何が言いたいかというと、専門の場所で開催するイベントばかりだと、音楽ホールに行く人と行かない人、ライブハウスに行く人と行かない人、美術館やギャラリーに行く人と行かない人、ビジネスセミナーに行く人と行かない人・・・などが分かれて行くということ。それでは街のワクワク感に繋がらないし、意外な面白いものや人に出会うチャンスが広がらないのでは?ということ。

もっと、普通のお店や寺や神社、街なかの広場や商店街の一角で、ちょっと覗いてみたくなる小さな文化イベントが、今日初めて触れてワクワクする人に全開放してあれば、全体として街の文化度は上がっていくものだと思います。そのような場がアチコチ合ったうえでそのジャンルの極みを体験できる立派なホールやミュージアムやコンベンションホールもあって、そっちにも毎年新たなファンが一定数増えていく…のが理想的な文化都市の重層構造ではないかと。

そして、そのためには、めぐるの居間のようなスペースが、もうちょっとだけイベントに必要な設備を意識して作ってあれば良いのになぁ~と僕はいつも思っているわけです。しかしそれには、設備だけじゃなく、場を提供する側も使う側も「こんな風なことが起きるといいな」という想像力が必要で、そのためには実際に使って、見せて、面白いと感じてもらうことが必要なのでしょう。
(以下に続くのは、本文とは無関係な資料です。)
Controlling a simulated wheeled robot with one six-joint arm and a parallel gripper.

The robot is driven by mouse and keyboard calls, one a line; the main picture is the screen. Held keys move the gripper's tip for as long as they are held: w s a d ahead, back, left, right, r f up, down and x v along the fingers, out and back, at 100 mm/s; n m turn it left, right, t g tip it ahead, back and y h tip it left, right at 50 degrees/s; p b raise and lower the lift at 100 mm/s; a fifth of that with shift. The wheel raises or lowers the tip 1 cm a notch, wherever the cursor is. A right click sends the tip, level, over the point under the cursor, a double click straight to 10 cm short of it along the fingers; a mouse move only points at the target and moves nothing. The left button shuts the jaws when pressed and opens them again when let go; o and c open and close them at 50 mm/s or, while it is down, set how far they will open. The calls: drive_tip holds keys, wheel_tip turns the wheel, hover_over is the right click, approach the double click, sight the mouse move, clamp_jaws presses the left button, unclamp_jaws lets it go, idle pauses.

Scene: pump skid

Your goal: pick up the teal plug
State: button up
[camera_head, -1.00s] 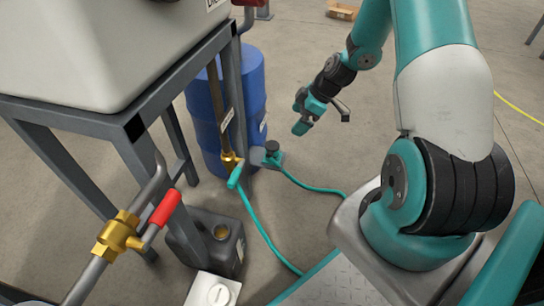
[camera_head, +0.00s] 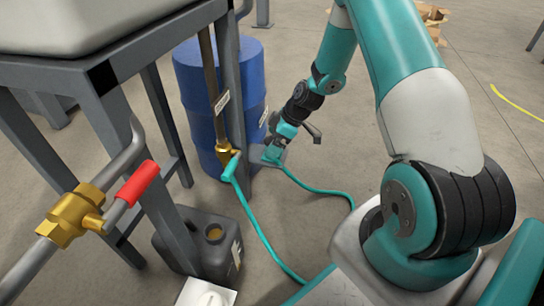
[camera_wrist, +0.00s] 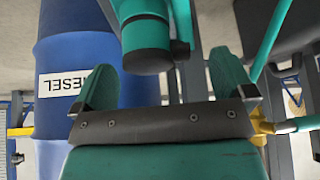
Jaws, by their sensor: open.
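The teal plug (camera_head: 272,154) stands low on a grey base beside the blue drum, with a teal hose (camera_head: 318,189) running from it to the right. In the head view my gripper (camera_head: 279,140) is directly at the plug and partly hides it. In the wrist view the plug (camera_wrist: 146,38) shows as a teal cylinder with a dark round end, ahead and between my spread teal fingers (camera_wrist: 164,78). My gripper is open. No grip on the plug shows.
The blue drum (camera_head: 191,82) stands close left of the plug. A brass valve (camera_head: 226,152) on a vertical pipe and a grey frame leg (camera_head: 230,100) are near it. A dark jerrycan (camera_head: 205,258) stands in front. Floor to the right is clear.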

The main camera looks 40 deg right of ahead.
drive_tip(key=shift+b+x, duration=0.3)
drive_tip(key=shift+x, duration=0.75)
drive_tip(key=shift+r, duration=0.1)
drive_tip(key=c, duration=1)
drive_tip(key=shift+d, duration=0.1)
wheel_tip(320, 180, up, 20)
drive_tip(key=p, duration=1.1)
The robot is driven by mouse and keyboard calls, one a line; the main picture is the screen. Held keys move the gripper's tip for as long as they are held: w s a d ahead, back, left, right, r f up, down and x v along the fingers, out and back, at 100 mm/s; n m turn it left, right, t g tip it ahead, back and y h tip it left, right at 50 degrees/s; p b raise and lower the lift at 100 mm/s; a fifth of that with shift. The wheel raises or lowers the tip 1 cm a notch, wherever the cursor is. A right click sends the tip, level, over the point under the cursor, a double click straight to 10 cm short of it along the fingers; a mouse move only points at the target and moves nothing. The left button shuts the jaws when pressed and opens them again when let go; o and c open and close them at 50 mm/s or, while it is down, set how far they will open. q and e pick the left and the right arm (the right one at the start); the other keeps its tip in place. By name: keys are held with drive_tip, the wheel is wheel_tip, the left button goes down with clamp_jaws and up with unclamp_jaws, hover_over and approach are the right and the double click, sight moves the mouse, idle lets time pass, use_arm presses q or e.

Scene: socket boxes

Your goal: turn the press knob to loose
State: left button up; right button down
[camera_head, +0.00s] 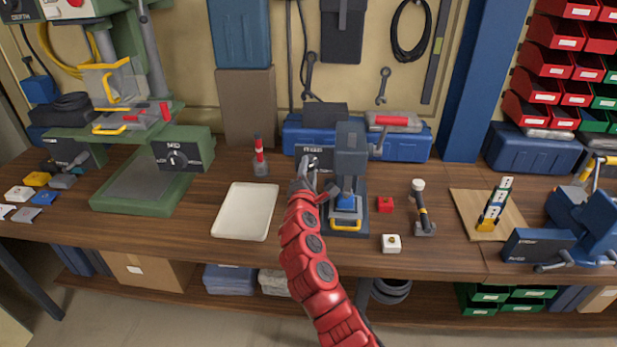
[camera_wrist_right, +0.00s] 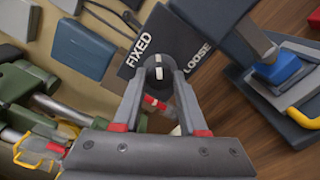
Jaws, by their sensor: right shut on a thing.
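The press (camera_head: 351,150) is a dark blue-grey machine standing mid-table in the head view, with a blue ram over a yellow-handled base. Its dark label panel (camera_wrist_right: 172,40) reads FIXED and LOOSE in the right wrist view. The press knob (camera_wrist_right: 157,66) is a dark round knob with a white mark, sitting on this panel. I cannot tell for sure which word the mark points to. My right gripper (camera_wrist_right: 158,78) is shut on the knob, with one finger on each side. In the head view, my right gripper (camera_head: 308,168) partly hides the knob. My left gripper is not in view.
A white tray (camera_head: 229,226) lies left of my right arm. A red block (camera_head: 386,205) and a white block (camera_head: 390,243) lie right of the press. A green machine (camera_head: 183,155) stands at the left, a blue vise (camera_head: 580,230) at the right. A blue toolbox (camera_head: 410,148) is behind.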

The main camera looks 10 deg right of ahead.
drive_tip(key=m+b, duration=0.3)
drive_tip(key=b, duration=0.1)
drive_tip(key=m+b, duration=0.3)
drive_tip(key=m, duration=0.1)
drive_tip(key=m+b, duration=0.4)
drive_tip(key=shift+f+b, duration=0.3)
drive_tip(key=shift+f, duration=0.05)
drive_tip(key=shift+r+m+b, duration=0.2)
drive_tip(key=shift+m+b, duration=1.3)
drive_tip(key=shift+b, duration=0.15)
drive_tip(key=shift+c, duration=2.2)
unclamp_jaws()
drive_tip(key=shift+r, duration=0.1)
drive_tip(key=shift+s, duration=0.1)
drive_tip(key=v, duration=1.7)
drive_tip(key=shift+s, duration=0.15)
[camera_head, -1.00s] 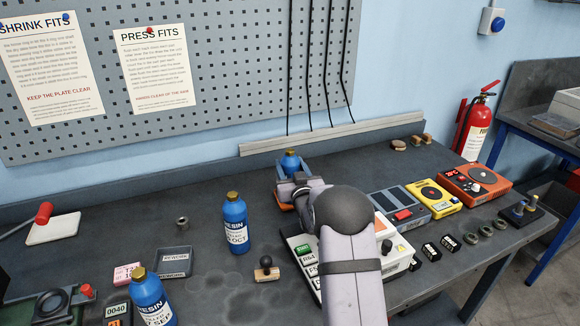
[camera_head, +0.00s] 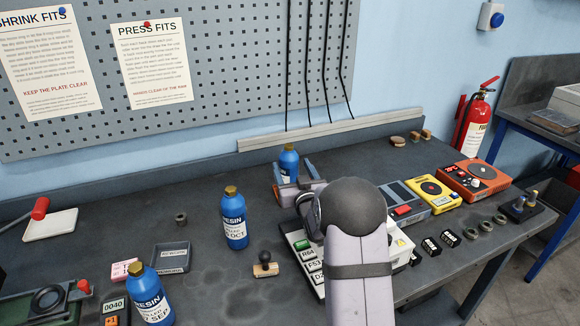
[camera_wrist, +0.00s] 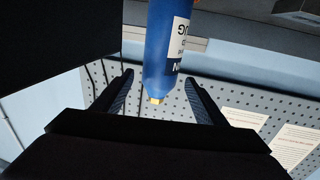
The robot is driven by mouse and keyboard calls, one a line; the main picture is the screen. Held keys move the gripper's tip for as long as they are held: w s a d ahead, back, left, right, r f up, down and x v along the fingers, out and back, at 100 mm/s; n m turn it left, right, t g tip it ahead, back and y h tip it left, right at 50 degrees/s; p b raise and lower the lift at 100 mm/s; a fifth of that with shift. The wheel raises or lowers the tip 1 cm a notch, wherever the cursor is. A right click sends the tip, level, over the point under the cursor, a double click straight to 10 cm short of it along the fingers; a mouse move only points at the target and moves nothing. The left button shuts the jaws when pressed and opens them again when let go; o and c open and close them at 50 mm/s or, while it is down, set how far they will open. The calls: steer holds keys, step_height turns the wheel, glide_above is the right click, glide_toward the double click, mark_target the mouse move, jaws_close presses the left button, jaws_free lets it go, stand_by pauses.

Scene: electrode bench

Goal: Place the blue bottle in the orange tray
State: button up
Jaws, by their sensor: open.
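A blue bottle (camera_head: 288,165) with a gold cap stands at the back of the bench beyond my gripper (camera_head: 293,169), its base hidden. In the wrist view this bottle (camera_wrist: 166,50) appears upside down, with a label ending in "UG". My open fingers (camera_wrist: 160,95) show on either side of its cap end, with gaps on both sides. Two more blue bottles stand upright: one at the middle (camera_head: 235,222), labelled OCT, and one at the front left (camera_head: 150,298), labelled SEP. I cannot make out the orange tray now; my gripper and arm cover the area before the back bottle.
A grey tray (camera_head: 174,268), a stamp (camera_head: 265,265) and a nut (camera_head: 181,219) lie on the left half. A white keyed box (camera_head: 300,243) is partly behind my arm. Yellow (camera_head: 433,194) and orange (camera_head: 470,179) devices stand right. The pegboard wall (camera_head: 225,60) is behind.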

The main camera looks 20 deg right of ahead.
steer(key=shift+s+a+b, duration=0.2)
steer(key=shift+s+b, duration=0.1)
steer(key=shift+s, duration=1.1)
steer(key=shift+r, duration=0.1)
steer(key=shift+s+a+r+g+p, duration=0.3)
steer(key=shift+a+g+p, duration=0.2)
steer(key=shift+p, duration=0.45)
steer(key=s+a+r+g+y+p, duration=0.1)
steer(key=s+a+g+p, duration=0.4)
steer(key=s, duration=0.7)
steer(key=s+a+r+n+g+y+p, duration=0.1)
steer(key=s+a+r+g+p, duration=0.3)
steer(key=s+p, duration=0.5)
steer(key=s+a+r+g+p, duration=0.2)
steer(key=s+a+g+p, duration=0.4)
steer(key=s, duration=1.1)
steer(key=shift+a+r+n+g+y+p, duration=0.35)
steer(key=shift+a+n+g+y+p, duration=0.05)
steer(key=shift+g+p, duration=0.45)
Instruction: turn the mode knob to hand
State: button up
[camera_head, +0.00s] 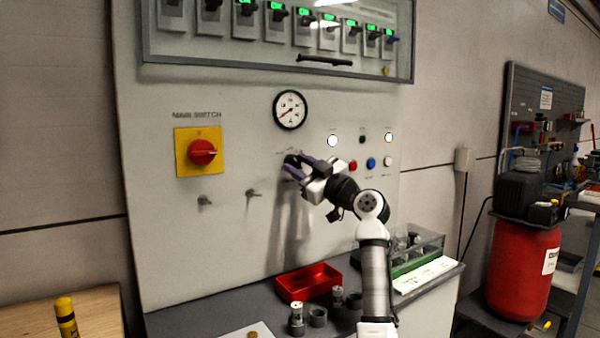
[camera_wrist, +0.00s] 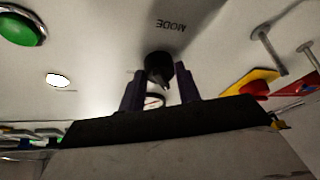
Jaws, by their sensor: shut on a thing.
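The dark mode knob (camera_head: 291,159) is on the grey panel, below the round gauge. In the wrist view the knob (camera_wrist: 157,67) sits between my fingertips, with the upside-down word MODE above it. My gripper (camera_head: 298,166) reaches the panel from the right and is shut on the knob. Its two purple-dark fingers also show in the wrist view (camera_wrist: 160,82), one on each side of the knob. The fingers hide part of the knob and the small position labels around it, so I cannot read which position it points to.
The yellow-and-red main switch (camera_head: 201,152) is to the left, with two small toggle levers below it. Lamps and buttons (camera_head: 371,163) are right of the knob. A glazed breaker box (camera_head: 278,62) projects above. A red tray (camera_head: 308,282) lies on the bench below.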

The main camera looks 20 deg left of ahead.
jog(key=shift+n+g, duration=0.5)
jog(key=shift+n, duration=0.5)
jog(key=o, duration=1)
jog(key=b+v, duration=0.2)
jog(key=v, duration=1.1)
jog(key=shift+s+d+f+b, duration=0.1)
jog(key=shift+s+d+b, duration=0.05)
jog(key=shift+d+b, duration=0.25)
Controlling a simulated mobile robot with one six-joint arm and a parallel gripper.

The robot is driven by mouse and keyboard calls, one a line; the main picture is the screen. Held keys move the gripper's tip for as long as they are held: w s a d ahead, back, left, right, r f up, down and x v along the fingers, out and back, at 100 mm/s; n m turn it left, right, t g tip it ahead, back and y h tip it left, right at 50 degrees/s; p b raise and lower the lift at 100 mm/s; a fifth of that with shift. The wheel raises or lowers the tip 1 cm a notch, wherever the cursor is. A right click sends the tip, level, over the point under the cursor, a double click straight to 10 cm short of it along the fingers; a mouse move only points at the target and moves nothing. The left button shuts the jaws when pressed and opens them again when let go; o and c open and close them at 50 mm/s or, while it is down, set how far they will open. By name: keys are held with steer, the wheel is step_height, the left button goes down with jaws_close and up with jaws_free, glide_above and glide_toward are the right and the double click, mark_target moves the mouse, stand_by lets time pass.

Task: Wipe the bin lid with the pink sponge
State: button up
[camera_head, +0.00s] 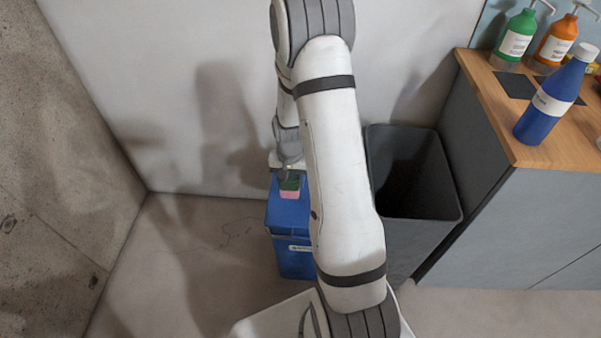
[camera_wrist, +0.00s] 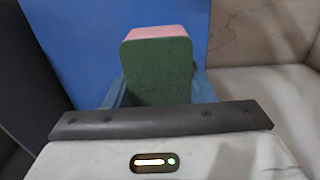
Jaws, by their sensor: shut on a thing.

特に文化のジャンルで、街に企画マンが育つことの大切さ

「身近な才能」や「面白さの種」をどう組合せ面白い構成にするか
そして義理じゃなく「面白そう!」と思う人にどうリーチするか

イベントを企画すると、次の問題は「集客」です。

「集客が苦手~」という人は、はっきり言えば集客の前に「企画」ができていないことに問題があります。

まぁ、まったく企画なしでも数十名~100人程度のイベントなら、個人の人気や立場肩書きなどで、「あの人が言うなら」とお付き合いで集まることはあります。それはそれで素晴らしいと思いますが、それは両刃の剣でもあって僕はそのやり方は基本的に致しません。

知り合いでも知り合いじゃなくても、「そのイベントの魅力に集まった人」で一杯になるのが企画マンとしては重要です。

ですので、「集客」の前にまず、「面白そう!」は十分か? どんな人が面白がるのか? その人に情報が届くのにどうしたら良いのか?
これを徹底的に詰めるのがプロデューサーの役割です。

それが狙った通りにはまったときに、「企画者」も「演者」も「スタッフ」も少し育ち、その成功体験が徐々に「面白い事を生み出す人材」を作って行くのだと思います。

もちろん、「あの人が言うなら」と付き合いで何百人も千人も集められる人の人間力には感服しますし、そのためにその人は別の努力や付き合いや「貸し借り」をたくさんしているんだと思いますが、政治でも芸能・文化でもそれが「中身」よりも大事と考えるのは、少なくとも僕は好きではありません。

秋元康さんのAKBなどで分かるように、才能ある人、魅力的な表現者はどの街にも必ずいます。居ないのはそれを活かす企画マンの方で、自治体はプロデューサーやディレクターの育成をすべきだと思います。

自分ができる範囲は極めて限られますが、企画マンを育てる活動をこれからも地道にしていきたいと思います。

次回、あの場での企画は椅子を置くことを考えます

ということで、今回のイベントが、お店のスタッフにも参加した人にも、あの場を使う想像力の元になったら嬉しいなと思います。

あの会場を使って、今後も例えば上映会やちょっと面白い形のセミナー、またはリモートで「ここではないどこか」と繋いでやり取りするイベントなどいろいろ使えることを感じた人もいるでしょうから。

ただ、思った以上にお客さんが集まってかなり狭い客席スペースとなってしまいました。途中真ん中に少しブレイクタイムをとり、換気をし、腰を伸ばし、トイレや広いスペースでの休憩もしましたが、ちょっと大変でしたね。

お客様からの声も、内容は企画・構成・音楽みんな面白かったし満足したが、次回は椅子開催を~という声が異口同音に上がりました。はい、そうしましょう。

皆さま、大変お世話になりました。ありがとうございました!

関わってくださった皆さまへ心からの感謝を申し上げます。